In primaries candidates for governor and lieutenant governor technically run on their own accord. Primary winners run as a joint ticket in the general election.
“Everywhere Dave Walker has gone he has made government more efficient,” McKinney told delegates as he placed Walker’s name into nomination at the convention. “We need someone who can be a full partner with the governor.”
The McKinney-Walker alliance also allows them to pool resources to help McKinney qualify for a $1.3 million public grant for the August primary.
State Rep. Penny Bacchiochi, who received the endorsement for lieutenant governor by the slimmest of margins on Saturday, kicked up the rhetoric on Thursday claiming the Walker campaign had raised her biracial marriage as an issue. Walker fired back quickly saying it was a concocted charge by a desperate candidate losing support. Bacchiochi retreated from her claims that Walker himself has said anything, and apologized to Walker.
Shelton Mayor Mark Lauretti is also in the race but failed to receive enough support to qualify for a primary. Lauretti has announced he will petition his way onto the ballot. Republican candidates wishing to petition onto the primary ballot for statewide office require the signatures of 8,190 registered Connecticut Republicans.
Supporters of McKinney, the Senate minority leader, argue he is best equipped to defeat Democratic Governor Dan Malloy–who was nominated by acclamation at the Democratic Party convention Friday night in Hartford–in the general election. McKinney is a moderate who could appeal to the majority bloc of unaffiliated voters who sway statewide elections. He supported gun control legislation advanced by Malloy following the school tragedy at Sandy Hook that is included in McKinney’s Senate district. His support has created a scratchy relationship with Republican delegates opposed to gun control. McKinney insiders believe GOP delegates are disconnected from Republican primary voters, especially women placing a premium on protecting children.
Whether as a government employee or now a fiscal watchdog, Walker has prided himself on challenging government spending and misplaced priorities leading to budget deficits.

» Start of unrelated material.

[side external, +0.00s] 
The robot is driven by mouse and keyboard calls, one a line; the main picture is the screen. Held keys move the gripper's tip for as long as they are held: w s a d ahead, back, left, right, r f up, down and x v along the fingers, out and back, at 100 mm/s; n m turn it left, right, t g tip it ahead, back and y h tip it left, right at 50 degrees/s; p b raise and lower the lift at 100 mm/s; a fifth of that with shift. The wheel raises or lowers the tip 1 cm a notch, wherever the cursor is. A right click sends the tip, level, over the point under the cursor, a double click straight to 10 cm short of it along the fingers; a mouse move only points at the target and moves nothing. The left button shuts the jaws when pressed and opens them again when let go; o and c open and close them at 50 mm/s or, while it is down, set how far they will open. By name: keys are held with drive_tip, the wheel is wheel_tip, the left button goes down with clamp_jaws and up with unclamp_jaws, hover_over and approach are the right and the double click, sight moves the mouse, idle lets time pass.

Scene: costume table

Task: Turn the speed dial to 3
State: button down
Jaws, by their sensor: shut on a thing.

Last December Walker told OIB, prior to his formal candidacy, he could be a partner in restructuring state finances. Walker had contemplated a run for governor, but decided there wasn’t enough time to qualify under the state’s labor-intensive Citizens Election Program of publicly financed races. Under the program, candidates for governor must raise $250,000 in donations between $5 and $100 to qualify for a public grant. Candidates for Connecticut’s other constitutional offices must raise $75,000 in small donations to receive a lesser grant. But the money Walker has raised can be combined with McKinney’s fundraising to put McKinney’s fundraising mechanism over the top.
Walker has made it clear he’s not interested in a ceremonial position. He says he’s hopeful for a partnership with a successful candidate for governor who will put his financial background to work in reshaping state government.
Prior to his candidacy, Walker had been a visible presence at City Council meetings urging members of the budget and legislative body and Mayor Bill Finch to implement financial reforms, particularly in the areas of pension restructuring, health care and debt burden.
He has spoken often about Connecticut having “the highest liabilities and unfunded pension and retiree health care promises per taxpayer of any state in the union.”
Walker, a CPA, was a founder of the political action committee Citizens Working For A Better Bridgeport that raised money and supported candidates in last September’s Democratic primary and November general election for school board and City Council seats.
Walker moved to Bridgeport in 2010, purchasing a home in Black Rock from former Congressman Christopher Shays. Appointed by President Bill Clinton, Walker served as Comptroller General of the United States and head of the Government Accountability Office from 1998 to 2008. His service as the federal government’s chief auditor spanned Democratic and Republican administrations. He was also an appointee of Presidents Ronald Reagan and George H.W. Bush.